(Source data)

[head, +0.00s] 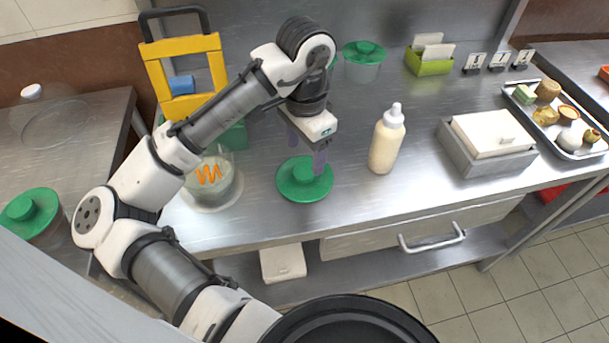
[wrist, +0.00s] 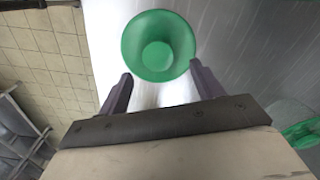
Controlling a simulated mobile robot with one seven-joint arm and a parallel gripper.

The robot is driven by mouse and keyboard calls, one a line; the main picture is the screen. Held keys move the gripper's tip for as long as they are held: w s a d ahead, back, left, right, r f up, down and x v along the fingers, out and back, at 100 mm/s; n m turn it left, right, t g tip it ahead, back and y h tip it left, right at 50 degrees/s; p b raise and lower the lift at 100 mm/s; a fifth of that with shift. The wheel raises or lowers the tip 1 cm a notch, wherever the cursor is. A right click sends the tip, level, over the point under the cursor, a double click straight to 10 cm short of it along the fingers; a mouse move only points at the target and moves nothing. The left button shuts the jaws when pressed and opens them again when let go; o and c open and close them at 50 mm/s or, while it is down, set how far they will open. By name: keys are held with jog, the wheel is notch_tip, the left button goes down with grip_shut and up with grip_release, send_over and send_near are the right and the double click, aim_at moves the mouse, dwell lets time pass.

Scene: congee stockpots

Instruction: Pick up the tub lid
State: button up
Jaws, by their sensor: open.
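A round green tub lid (head: 304,181) with a raised knob lies on the steel counter near its front edge. In the wrist view the lid (wrist: 158,46) is just beyond the fingertips, with its knob between their lines. My gripper (head: 306,150) is above the lid, fingers pointing down. In the wrist view my gripper (wrist: 162,82) is open and empty, its two dark fingers apart. A clear tub (head: 213,182) with an orange zigzag mark stands uncovered to the left of the lid, partly behind my arm.
A cream squeeze bottle (head: 386,138) stands close to the right of the lid. A grey box with a white cover (head: 487,133) is further right. A green-lidded tub (head: 363,60) and a yellow frame (head: 187,75) stand behind.

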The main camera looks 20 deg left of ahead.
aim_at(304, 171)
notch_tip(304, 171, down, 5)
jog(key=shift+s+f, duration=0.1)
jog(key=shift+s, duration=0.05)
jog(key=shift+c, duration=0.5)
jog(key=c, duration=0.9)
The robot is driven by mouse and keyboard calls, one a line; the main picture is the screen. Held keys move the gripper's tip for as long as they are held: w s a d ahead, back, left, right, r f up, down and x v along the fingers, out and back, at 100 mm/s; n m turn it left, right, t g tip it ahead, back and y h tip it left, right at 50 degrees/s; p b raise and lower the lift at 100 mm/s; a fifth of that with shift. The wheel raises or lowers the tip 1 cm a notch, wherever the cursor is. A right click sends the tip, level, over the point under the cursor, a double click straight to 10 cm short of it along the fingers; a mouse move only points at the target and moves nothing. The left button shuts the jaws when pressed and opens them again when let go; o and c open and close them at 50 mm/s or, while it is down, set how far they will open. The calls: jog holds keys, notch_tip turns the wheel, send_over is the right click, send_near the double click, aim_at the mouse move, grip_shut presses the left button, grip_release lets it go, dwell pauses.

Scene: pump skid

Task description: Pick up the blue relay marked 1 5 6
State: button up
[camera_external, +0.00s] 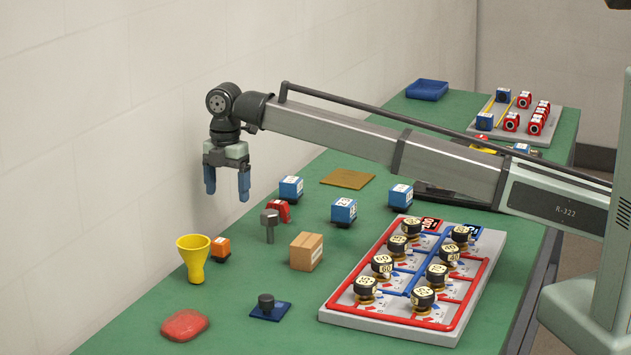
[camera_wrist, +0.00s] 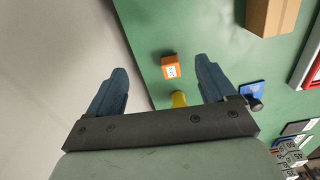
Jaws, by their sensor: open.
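My gripper (camera_external: 227,194) is open and empty, raised above the left part of the green table near the wall. Its two blue fingers also show in the wrist view (camera_wrist: 160,70). Three blue relays with white labels stand on the table right of my gripper: one nearest it (camera_external: 291,188), one in the middle (camera_external: 344,210) and one farther right (camera_external: 400,196). Their labels are too small to read, so I cannot tell which is marked 1 5 6. No blue relay is clear between the fingers in the wrist view; an orange relay (camera_wrist: 170,68) shows there.
A yellow funnel (camera_external: 193,257), a grey knobbed post (camera_external: 269,224), a red part (camera_external: 281,210) and a cardboard box (camera_external: 306,251) stand nearby. A valve panel (camera_external: 480,290) fills the right. A far tray (camera_external: 545,128) holds red and blue relays. A blue bin (camera_external: 427,90) is at the back.

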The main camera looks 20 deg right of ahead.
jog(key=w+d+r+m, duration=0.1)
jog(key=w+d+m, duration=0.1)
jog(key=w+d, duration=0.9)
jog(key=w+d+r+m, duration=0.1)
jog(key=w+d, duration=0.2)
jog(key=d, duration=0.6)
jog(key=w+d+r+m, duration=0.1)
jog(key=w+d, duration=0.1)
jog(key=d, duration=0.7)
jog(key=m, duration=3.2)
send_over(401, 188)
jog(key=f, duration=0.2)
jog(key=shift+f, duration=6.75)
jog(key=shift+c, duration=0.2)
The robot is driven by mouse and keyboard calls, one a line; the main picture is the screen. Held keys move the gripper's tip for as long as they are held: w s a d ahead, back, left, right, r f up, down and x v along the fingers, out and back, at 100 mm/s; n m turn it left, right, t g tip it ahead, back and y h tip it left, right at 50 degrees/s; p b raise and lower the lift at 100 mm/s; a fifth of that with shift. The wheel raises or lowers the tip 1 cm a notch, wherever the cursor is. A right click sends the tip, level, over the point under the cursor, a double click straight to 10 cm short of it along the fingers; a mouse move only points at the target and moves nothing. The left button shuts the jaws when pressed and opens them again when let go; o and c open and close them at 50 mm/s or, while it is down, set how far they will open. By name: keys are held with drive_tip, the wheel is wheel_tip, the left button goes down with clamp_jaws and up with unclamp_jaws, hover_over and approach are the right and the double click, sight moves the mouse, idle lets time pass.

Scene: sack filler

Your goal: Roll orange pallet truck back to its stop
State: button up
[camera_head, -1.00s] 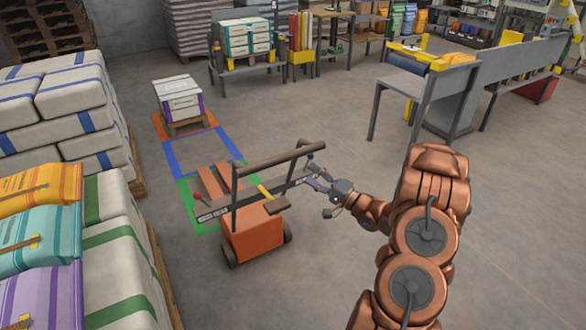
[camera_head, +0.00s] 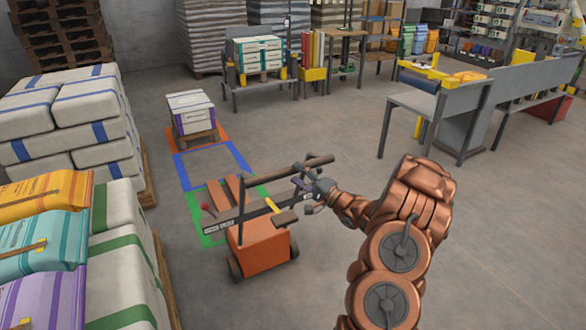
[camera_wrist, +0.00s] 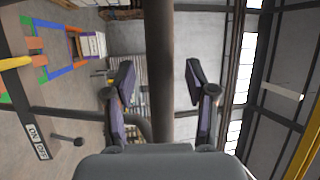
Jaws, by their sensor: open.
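The orange pallet truck (camera_head: 262,252) stands at the near edge of the green floor frame (camera_head: 194,215), with its forks (camera_head: 217,192) over that frame. A brown handle bar (camera_head: 300,165) sits above the truck body. It runs upright through the wrist view (camera_wrist: 158,70). My gripper (camera_head: 308,188) is at the handle's right part. In the wrist view its two dark fingers (camera_wrist: 158,84) are open, one on each side of the bar with gaps. I cannot tell which thing is the stop.
A blue floor frame (camera_head: 180,171) and an orange one follow behind the green. A small pallet with white boxes (camera_head: 191,112) stands at the orange frame. Stacked sacks (camera_head: 70,115) line the left side. A grey bench (camera_head: 435,100) stands right; the floor between is clear.

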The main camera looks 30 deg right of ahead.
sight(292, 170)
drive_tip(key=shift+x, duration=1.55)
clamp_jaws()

■ THE PROBLEM: What is needed is an exact reproduction of the data, pictures excluded.

■ SOLUTION FOR THIS PROBLEM:
[head, +0.00s] 
[wrist, +0.00s] 
Controlling a simulated mobile robot with one seven-joint arm and a parallel gripper.

The robot is driven by mouse and keyboard calls, one a line; the main picture is the screen. Held keys move the gripper's tip for as long as they are held: w s a d ahead, back, left, right, r f up, down and x v along the fingers, out and back, at 100 mm/s; n m turn it left, right, t g tip it ahead, back and y h tip it left, right at 50 degrees/s; p b raise and lower the lift at 100 mm/s; a fifth of that with shift. The wheel raises or lowers the tip 1 cm a notch, wherever the cursor is. A right click sends the tip, level, over the point under the cursor, a double click straight to 10 cm short of it along the fingers; a mouse move only points at the target and moves nothing. The left button shuts the jaws when pressed and opens them again when let go; o and c open and close them at 50 mm/s or, while it is down, set how far they will open. By name: keys are held with jog, the wheel is notch_tip, the left button goes down with grip_shut and up with grip_release, send_over and send_near are the right and the double click, aim_at moves the mouse, dwell lets time pass.

Scene: congee stockpots

Instruction: Pick up the tub lid
State: button up
Jaws, by their sensor: open.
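A round green tub lid (head: 304,181) with a raised knob lies on the steel counter near its front edge. In the wrist view the lid (wrist: 158,46) is just beyond the fingertips, with its knob between their lines. My gripper (head: 306,150) is above the lid, fingers pointing down. In the wrist view my gripper (wrist: 162,82) is open and empty, its two dark fingers apart. A clear tub (head: 213,182) with an orange zigzag mark stands uncovered to the left of the lid, partly behind my arm.
A cream squeeze bottle (head: 386,138) stands close to the right of the lid. A grey box with a white cover (head: 487,133) is further right. A green-lidded tub (head: 363,60) and a yellow frame (head: 187,75) stand behind.

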The main camera looks 20 deg left of ahead.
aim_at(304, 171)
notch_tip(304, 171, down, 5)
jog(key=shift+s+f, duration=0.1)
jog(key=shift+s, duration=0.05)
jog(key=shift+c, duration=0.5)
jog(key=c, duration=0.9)
The robot is driven by mouse and keyboard calls, one a line; the main picture is the screen. Held keys move the gripper's tip for as long as they are held: w s a d ahead, back, left, right, r f up, down and x v along the fingers, out and back, at 100 mm/s; n m turn it left, right, t g tip it ahead, back and y h tip it left, right at 50 degrees/s; p b raise and lower the lift at 100 mm/s; a fifth of that with shift. The wheel raises or lowers the tip 1 cm a notch, wherever the cursor is. A right click sends the tip, level, over the point under the cursor, a double click straight to 10 cm short of it along the fingers; a mouse move only points at the target and moves nothing. The left button shuts the jaws when pressed and opens them again when let go; o and c open and close them at 50 mm/s or, while it is down, set how far they will open. The calls: jog holds keys, notch_tip turns the wheel, send_over is the right click, send_near the double click, aim_at the mouse move, grip_shut presses the left button, grip_release lets it go, dwell pauses.

Scene: pump skid

Task description: Pick up the blue relay marked 1 5 6
State: button up
[camera_external, +0.00s] 
[camera_wrist, +0.00s] 
Jaws, by their sensor: open.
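My gripper (camera_external: 227,194) is open and empty, raised above the left part of the green table near the wall. Its two blue fingers also show in the wrist view (camera_wrist: 160,70). Three blue relays with white labels stand on the table right of my gripper: one nearest it (camera_external: 291,188), one in the middle (camera_external: 344,210) and one farther right (camera_external: 400,196). Their labels are too small to read, so I cannot tell which is marked 1 5 6. No blue relay is clear between the fingers in the wrist view; an orange relay (camera_wrist: 170,68) shows there.
A yellow funnel (camera_external: 193,257), a grey knobbed post (camera_external: 269,224), a red part (camera_external: 281,210) and a cardboard box (camera_external: 306,251) stand nearby. A valve panel (camera_external: 480,290) fills the right. A far tray (camera_external: 545,128) holds red and blue relays. A blue bin (camera_external: 427,90) is at the back.

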The main camera looks 20 deg right of ahead.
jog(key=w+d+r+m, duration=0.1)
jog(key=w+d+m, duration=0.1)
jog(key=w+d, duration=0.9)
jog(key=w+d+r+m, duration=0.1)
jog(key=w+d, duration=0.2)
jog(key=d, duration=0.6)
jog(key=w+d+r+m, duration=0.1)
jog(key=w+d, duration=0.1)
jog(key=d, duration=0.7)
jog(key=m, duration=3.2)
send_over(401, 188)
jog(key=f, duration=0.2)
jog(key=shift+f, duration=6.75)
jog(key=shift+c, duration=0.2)
The robot is driven by mouse and keyboard calls, one a line; the main picture is the screen. Held keys move the gripper's tip for as long as they are held: w s a d ahead, back, left, right, r f up, down and x v along the fingers, out and back, at 100 mm/s; n m turn it left, right, t g tip it ahead, back and y h tip it left, right at 50 degrees/s; p b raise and lower the lift at 100 mm/s; a fifth of that with shift. The wheel raises or lowers the tip 1 cm a notch, wherever the cursor is. A right click sends the tip, level, over the point under the cursor, a double click straight to 10 cm short of it along the fingers; a mouse move only points at the target and moves nothing. The left button shuts the jaws when pressed and opens them again when let go; o and c open and close them at 50 mm/s or, while it is down, set how far they will open. By name: keys are held with drive_tip, the wheel is wheel_tip, the left button goes down with clamp_jaws and up with unclamp_jaws, hover_over and approach are the right and the double click, sight moves the mouse, idle lets time pass.

Scene: sack filler

Your goal: Roll orange pallet truck back to its stop
State: button up
[camera_head, -1.00s] 
[camera_head, +0.00s] 
[camera_wrist, +0.00s] 
Jaws, by their sensor: open.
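The orange pallet truck (camera_head: 262,252) stands at the near edge of the green floor frame (camera_head: 194,215), with its forks (camera_head: 217,192) over that frame. A brown handle bar (camera_head: 300,165) sits above the truck body. It runs upright through the wrist view (camera_wrist: 158,70). My gripper (camera_head: 308,188) is at the handle's right part. In the wrist view its two dark fingers (camera_wrist: 158,84) are open, one on each side of the bar with gaps. I cannot tell which thing is the stop.
A blue floor frame (camera_head: 180,171) and an orange one follow behind the green. A small pallet with white boxes (camera_head: 191,112) stands at the orange frame. Stacked sacks (camera_head: 70,115) line the left side. A grey bench (camera_head: 435,100) stands right; the floor between is clear.

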The main camera looks 30 deg right of ahead.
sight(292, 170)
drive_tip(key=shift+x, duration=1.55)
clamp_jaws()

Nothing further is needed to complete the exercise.